» Exercise prompt
Locate the string "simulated" in the records below. Copy every line where it occurs.

» Input records
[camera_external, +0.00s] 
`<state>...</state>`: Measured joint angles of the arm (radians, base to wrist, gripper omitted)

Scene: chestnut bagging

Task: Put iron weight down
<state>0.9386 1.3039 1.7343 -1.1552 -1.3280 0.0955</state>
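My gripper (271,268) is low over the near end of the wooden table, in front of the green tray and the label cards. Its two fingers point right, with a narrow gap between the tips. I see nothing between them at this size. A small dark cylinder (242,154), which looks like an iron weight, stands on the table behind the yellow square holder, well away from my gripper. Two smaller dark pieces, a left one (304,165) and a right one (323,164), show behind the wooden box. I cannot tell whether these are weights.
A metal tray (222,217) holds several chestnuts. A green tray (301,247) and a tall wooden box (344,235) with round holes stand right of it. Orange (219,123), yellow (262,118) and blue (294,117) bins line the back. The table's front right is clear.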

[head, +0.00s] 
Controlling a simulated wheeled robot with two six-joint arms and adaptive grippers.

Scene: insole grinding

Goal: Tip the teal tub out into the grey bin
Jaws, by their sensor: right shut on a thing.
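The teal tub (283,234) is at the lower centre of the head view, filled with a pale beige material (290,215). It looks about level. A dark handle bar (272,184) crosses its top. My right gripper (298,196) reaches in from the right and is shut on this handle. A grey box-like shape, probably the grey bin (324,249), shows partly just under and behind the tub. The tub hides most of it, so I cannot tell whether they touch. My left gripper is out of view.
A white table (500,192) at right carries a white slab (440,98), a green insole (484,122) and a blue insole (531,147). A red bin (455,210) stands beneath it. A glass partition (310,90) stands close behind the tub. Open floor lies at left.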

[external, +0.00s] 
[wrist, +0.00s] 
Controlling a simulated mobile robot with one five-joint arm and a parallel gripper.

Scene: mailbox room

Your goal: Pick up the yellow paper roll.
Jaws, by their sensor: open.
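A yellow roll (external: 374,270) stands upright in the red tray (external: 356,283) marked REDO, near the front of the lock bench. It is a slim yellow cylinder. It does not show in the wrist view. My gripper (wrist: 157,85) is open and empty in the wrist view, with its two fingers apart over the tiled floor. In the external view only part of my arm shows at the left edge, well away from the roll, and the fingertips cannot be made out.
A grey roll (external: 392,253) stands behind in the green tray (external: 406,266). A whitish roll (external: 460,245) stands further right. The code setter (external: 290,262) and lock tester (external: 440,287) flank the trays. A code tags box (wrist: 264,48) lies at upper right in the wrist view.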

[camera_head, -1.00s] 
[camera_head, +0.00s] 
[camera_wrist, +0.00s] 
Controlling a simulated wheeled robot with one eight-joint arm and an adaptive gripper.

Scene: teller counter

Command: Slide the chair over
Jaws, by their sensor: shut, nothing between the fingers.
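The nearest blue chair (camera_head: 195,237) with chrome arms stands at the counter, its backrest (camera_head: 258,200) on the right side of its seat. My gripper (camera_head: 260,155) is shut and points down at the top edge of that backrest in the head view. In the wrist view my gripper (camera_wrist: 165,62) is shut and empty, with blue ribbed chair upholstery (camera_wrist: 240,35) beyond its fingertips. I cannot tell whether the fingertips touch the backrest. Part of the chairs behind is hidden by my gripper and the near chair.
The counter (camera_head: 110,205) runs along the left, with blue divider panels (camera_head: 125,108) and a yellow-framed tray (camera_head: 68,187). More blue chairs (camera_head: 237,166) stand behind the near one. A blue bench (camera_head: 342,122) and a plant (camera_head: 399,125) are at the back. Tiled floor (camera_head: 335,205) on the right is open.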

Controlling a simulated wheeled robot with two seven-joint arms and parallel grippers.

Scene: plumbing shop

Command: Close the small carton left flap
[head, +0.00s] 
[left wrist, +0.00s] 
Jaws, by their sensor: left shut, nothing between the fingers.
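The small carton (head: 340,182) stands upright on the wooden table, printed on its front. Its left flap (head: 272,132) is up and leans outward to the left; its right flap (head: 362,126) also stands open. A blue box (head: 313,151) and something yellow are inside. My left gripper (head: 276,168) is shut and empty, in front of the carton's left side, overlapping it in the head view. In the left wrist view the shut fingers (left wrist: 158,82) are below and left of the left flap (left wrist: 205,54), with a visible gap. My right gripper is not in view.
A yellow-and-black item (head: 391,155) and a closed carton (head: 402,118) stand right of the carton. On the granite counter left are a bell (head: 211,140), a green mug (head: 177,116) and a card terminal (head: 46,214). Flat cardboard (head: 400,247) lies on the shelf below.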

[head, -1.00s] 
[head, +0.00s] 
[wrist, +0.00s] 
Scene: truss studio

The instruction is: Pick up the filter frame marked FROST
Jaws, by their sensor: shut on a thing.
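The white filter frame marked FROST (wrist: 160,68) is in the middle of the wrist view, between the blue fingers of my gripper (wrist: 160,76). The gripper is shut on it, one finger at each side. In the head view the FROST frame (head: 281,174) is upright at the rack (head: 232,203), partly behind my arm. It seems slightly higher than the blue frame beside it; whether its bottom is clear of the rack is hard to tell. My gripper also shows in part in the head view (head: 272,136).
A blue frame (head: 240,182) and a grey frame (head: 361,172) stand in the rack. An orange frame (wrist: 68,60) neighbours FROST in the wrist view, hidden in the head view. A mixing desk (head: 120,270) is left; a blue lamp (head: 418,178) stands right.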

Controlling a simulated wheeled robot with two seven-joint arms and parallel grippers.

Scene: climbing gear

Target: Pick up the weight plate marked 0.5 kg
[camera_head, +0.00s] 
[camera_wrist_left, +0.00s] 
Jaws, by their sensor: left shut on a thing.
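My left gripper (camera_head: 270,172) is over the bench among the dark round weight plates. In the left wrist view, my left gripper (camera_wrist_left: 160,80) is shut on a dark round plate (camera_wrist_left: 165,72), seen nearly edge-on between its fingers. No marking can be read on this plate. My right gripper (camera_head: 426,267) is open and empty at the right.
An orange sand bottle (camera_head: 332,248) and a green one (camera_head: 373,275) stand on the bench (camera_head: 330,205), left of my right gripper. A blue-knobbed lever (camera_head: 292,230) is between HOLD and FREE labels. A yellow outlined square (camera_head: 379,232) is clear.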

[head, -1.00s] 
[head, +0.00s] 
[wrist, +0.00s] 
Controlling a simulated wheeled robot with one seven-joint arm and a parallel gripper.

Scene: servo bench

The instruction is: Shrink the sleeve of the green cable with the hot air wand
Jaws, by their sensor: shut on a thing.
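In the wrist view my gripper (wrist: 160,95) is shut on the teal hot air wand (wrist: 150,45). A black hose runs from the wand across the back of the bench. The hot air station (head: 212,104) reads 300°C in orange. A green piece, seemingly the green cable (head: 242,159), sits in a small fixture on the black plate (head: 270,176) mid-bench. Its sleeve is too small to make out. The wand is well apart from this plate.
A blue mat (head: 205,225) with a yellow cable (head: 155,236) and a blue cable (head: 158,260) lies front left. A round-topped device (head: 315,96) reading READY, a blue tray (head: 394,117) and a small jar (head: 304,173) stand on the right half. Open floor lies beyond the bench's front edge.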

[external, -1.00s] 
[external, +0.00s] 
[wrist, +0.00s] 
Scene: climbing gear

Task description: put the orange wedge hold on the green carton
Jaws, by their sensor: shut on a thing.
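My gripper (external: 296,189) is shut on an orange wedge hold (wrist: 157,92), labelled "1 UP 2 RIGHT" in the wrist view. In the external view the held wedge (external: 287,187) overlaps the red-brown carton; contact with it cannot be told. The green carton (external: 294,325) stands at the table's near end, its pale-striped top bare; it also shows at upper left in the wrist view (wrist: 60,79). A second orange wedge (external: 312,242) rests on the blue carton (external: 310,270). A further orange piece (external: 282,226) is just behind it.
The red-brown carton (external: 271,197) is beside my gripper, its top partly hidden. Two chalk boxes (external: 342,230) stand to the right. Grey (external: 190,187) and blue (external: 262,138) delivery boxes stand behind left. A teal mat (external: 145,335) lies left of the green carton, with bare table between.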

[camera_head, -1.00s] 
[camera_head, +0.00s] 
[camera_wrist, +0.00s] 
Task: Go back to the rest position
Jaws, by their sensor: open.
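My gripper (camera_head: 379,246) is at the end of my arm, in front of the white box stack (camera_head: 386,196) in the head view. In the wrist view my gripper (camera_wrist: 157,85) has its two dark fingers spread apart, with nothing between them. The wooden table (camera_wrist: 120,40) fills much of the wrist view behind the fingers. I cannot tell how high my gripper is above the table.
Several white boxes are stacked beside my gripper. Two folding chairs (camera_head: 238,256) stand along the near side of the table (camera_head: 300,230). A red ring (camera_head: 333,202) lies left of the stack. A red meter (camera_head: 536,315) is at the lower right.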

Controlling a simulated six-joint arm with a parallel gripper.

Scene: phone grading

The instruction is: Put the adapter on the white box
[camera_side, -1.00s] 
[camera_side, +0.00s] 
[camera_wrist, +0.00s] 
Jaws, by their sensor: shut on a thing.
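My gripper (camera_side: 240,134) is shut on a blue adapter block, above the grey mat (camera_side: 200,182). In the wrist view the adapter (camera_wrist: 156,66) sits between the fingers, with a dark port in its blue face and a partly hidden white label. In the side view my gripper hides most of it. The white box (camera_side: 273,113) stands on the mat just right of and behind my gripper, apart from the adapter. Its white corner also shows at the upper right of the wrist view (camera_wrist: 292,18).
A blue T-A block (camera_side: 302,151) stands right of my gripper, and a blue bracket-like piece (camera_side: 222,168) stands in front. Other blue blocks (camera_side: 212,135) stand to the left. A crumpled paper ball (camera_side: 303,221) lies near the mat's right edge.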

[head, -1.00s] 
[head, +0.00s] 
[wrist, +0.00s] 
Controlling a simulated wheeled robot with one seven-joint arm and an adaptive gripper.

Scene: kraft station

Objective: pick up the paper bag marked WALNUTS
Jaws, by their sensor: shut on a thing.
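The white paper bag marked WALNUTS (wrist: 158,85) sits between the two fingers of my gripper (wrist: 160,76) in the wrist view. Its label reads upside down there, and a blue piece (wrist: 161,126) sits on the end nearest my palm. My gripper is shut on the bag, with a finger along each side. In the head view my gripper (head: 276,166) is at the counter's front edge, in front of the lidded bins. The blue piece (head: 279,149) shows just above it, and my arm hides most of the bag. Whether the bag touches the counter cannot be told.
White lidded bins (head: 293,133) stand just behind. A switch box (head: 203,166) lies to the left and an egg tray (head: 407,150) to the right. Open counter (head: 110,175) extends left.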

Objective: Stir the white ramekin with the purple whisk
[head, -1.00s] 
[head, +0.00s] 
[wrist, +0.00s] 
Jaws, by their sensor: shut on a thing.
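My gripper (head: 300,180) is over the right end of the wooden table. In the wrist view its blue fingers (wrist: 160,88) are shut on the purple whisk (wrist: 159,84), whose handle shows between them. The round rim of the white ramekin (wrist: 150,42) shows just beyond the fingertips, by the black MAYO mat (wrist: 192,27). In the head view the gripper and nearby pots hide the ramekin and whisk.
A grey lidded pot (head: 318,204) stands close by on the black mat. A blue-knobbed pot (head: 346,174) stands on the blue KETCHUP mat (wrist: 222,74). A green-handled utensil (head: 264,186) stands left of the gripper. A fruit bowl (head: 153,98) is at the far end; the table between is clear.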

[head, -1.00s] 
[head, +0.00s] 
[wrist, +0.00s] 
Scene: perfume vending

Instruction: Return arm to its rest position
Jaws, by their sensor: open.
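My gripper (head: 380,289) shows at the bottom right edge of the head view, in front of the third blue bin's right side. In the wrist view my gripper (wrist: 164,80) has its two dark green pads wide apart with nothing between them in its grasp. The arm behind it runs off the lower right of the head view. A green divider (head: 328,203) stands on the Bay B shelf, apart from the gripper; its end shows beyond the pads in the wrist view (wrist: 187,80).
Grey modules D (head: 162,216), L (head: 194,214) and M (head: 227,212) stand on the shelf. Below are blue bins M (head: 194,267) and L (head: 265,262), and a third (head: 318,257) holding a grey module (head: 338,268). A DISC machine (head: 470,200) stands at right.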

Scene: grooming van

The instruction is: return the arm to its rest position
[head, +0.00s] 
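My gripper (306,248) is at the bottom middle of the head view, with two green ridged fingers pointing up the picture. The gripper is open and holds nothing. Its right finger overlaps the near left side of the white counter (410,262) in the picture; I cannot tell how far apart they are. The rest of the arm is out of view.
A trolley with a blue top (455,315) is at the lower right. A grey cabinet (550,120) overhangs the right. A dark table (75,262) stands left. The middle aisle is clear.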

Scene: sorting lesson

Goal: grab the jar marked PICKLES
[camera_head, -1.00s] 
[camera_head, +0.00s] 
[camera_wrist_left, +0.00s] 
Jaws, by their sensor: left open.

» Answer in full
Controlling a simulated wheeled robot with two six-joint arms and adaptive grippers.
Controlling a simulated mobile robot with one five-joint arm and a parallel gripper.
Controlling a simulated wheeled robot with one eight-joint arm and an adaptive gripper.
Controlling a simulated wheeled robot with two seven-joint arms and parallel grippers.
Controlling a simulated wheeled robot with two seven-joint arms and parallel grippers.
Controlling a simulated wheeled robot with one seven-joint arm and a parallel gripper.
Controlling a simulated six-joint arm with a parallel gripper.
Controlling a simulated wheeled robot with one seven-joint arm and an adaptive gripper.

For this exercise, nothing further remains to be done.